Here we look at the funding agencies listed on all the papers. This can show us if there is a pattern in the funding sponsor and the open-access publications. Overall, though, we would like to see the funding of all the papers if a specific funder requires open access.

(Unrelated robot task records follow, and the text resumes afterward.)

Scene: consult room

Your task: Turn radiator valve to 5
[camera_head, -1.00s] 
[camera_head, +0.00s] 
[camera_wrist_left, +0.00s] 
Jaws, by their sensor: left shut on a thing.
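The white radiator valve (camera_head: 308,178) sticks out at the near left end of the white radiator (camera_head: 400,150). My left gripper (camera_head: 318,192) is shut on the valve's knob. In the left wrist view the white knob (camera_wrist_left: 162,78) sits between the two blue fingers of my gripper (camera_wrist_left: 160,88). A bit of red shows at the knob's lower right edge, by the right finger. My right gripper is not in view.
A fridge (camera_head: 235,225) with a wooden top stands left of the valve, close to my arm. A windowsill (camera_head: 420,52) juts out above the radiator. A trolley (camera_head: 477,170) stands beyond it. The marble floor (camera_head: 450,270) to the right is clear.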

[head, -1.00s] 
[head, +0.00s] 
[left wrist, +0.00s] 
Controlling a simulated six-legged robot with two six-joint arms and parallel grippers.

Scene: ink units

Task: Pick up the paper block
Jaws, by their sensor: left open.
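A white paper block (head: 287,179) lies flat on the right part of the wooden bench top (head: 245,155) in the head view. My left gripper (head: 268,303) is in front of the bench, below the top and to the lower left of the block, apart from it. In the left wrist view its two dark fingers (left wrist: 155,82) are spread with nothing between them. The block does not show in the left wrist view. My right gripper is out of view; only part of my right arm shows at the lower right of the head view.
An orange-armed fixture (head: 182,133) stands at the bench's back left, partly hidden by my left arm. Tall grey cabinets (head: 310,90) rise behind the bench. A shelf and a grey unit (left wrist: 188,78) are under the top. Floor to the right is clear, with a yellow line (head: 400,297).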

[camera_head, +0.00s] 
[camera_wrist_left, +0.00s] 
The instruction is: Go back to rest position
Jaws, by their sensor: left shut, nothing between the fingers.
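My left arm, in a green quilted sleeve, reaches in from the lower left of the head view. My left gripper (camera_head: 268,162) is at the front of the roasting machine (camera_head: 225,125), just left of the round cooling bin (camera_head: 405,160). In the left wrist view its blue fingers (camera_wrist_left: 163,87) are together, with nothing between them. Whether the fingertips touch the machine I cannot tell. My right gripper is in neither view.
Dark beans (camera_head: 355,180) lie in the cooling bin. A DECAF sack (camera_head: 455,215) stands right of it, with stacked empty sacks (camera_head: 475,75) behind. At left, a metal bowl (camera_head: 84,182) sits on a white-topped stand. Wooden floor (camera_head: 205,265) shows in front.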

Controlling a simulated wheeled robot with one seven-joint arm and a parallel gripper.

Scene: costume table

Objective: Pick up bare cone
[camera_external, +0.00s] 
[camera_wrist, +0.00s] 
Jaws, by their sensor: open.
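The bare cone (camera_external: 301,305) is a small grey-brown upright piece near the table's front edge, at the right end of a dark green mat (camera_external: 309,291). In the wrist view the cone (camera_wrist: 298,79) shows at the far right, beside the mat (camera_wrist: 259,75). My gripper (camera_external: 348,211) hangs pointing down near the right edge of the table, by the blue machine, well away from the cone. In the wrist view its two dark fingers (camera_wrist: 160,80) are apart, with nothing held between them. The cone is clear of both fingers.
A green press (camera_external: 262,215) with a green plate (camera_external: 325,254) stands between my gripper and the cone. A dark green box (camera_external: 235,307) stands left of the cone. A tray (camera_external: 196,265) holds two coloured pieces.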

This checking allows libraries and researchers ensure they are following the guidelines of the funding agency.
if (total_results > 0) {
cn = colnames(MainEntry)
cn[grep("fund", tolower(cn))]
tail(sort(table(MainEntry$`fund-sponsor`)))
funderPoland <- filter(
MainEntry,
`fund-sponsor` == "Ministerstwo Nauki i Szkolnictwa Wyższego" )
dim(funderPoland)
osuFunders <- MainEntry %>%
group_by(`fund-sponsor`) %>%
tally() %>%
arrange(desc(n))
osuFunders
}
#> # A tibble: 25 x 2
#> `fund-sponsor` n
#> <chr> <int>
#> 1 Ministerstwo Nauki i Szkolnictwa Wyższego 22
#> 2 <NA> 14
#> 3 National Science Foundation 4
#> 4 Australian Research Council 2
#> 5 Natural Science Foundation of Fujian Province 2
#> 6 Oklahoma State University 2
#> 7 University of Oklahoma Health Sciences Center 2
#> 8 Advanced Scientific Computing Research 1
#> 9 Austrian Science Fund 1
#> 10 China Scholarship Council 1
#> # … with 15 more rows
The Scopus API has limits for different searches and calls. Using a combination of APIs, we can gather all the information on authors that we would like. This gives us a full picture of the authors and co-authorship at a specific institution in specific scenarios, such as the open access publications from 2018.